From left to right, Craig Kennedy, President, GMF; Susan Scanlan, Chairperson, National Council of Women’s Organizations; and Priya Natarajan, Professor, Yale University What challenges and opportunities are global women’s networks facing at this moment in history?
Susan Scanlan, Chairperson of the National Council of Women’s Organizations, addressed this question head on in her opening remarks for the April 19, 2013, event “Global Women’s Networks: Unleashing Potential”, which was cosponsored by GMF and the Yale World Fellows Program. Scanlan’s address offered a roadmap to understand the ways women around the world are using their voices and their actions to create networks of support and change. “I am a Baby Boomer who crested the Second Wave of the American women’s movement,” Scanlan commented. An excerpt of her opening remarks is below:
That’s not only before computers – it’s before the Xerox machine!
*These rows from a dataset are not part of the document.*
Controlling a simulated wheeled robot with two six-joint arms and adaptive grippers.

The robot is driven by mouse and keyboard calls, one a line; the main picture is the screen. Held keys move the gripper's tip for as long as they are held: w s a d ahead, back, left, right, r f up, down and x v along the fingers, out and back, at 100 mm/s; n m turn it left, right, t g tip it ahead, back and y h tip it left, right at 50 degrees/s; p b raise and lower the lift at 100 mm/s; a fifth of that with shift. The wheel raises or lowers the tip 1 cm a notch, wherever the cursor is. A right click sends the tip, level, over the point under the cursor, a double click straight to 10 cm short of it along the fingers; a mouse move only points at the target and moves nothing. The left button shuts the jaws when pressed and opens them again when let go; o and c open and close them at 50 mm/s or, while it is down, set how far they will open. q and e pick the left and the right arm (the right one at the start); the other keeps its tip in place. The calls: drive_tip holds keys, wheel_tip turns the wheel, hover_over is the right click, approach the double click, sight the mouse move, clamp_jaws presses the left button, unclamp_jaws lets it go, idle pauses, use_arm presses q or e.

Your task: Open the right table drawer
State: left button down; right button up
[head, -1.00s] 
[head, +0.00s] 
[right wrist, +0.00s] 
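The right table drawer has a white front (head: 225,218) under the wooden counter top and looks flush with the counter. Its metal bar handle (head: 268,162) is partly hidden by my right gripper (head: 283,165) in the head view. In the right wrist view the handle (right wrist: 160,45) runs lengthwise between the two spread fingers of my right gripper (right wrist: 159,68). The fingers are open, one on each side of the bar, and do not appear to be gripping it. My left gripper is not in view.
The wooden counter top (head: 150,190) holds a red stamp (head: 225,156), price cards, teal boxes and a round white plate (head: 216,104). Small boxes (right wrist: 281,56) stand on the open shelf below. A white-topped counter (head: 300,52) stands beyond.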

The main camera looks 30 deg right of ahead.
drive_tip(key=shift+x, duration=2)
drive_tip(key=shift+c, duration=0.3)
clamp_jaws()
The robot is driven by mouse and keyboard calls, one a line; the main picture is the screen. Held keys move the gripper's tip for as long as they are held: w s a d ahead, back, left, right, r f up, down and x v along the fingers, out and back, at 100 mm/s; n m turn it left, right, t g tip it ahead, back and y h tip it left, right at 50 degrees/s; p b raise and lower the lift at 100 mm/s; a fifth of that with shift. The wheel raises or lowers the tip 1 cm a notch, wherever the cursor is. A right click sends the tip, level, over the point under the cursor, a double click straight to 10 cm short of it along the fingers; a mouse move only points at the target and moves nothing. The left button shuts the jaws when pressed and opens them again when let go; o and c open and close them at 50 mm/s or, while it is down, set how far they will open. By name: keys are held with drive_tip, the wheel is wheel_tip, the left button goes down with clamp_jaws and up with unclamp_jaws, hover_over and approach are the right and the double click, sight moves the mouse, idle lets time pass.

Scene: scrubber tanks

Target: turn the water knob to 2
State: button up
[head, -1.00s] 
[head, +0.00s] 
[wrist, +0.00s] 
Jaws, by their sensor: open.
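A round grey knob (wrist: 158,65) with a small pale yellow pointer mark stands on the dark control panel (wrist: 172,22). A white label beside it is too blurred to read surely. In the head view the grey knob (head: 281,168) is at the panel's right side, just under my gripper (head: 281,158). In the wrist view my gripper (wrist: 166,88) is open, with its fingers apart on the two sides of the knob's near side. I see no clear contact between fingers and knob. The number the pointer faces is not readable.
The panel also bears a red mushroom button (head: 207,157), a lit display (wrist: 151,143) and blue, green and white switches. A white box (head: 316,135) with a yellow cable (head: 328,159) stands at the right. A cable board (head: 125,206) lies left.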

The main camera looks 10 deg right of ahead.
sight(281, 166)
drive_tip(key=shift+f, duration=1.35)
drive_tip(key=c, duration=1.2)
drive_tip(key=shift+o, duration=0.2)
When long distance calling and air travel were prohibitively expensive, and linking up with sisters in another state, much less over an ocean, was hardly imaginable.
Despite the demise of cursive script and the good, old fashioned personal letter, I now celebrate the technological landscape. We have found and linked our voices on-line. We’ve harnessed the power to mobilize people to action on an unprecedented scale and speed — not just across continents, but across generations, classes, and races. Mile-a-minute innovation and knock-your-socks-off creativity by “netizen” activists have become game-changers during elections, for boycotts, against corruption, and in every corner of the fight for social justice.
Women seem to be hardwired for social networking. So it’s no surprise that a 2006 report by PEW Internet showed 89 percent of younger women – ages 18 to 29 – were online. That’s compared with 80 percent of men in the same age group. Online Feminism is already connecting grassroots with grass tops, policymakers with the public, advocacy groups with service organizations. And the outcomes are nothing short of spectacular.
In Washington, DC, where the decisions are made, they say you’re either “at the table or on the menu.” It’s been my life’s work to bring women to the table. But nowadays, it’s the younger generation teaching ME how to pull up an electronic chair to join the Wi-Fi feasting. Otherwise, how would I find myself on a sound stage at Farragut Square on Valentine’s Day, emceeing a flash mob of 800 dancers who’d come out for DC Rising? This was our contribution to Eve Ensler’s One Billion Rising, a global revolution against gender violence that drew huge crowds in large cities and small towns in 204 countries. This massive undertaking was organized completely on-line by women.
Yet, the first time any of us met face-to-face was that sunny but chilly Noon as America’s youngest female deejay—11 year-old Beauty and The Beats—cranked up the music and we Rose together in sisterhood and in rhythm with women around the planet. That’s networking at its most powerful. And we’re still just getting the hang of it.
“Global Women’s Networks: Unleashing Potential”, cosponsored by GMF and the Yale World Fellows Program, was attended by over 50 female leaders from around the globe.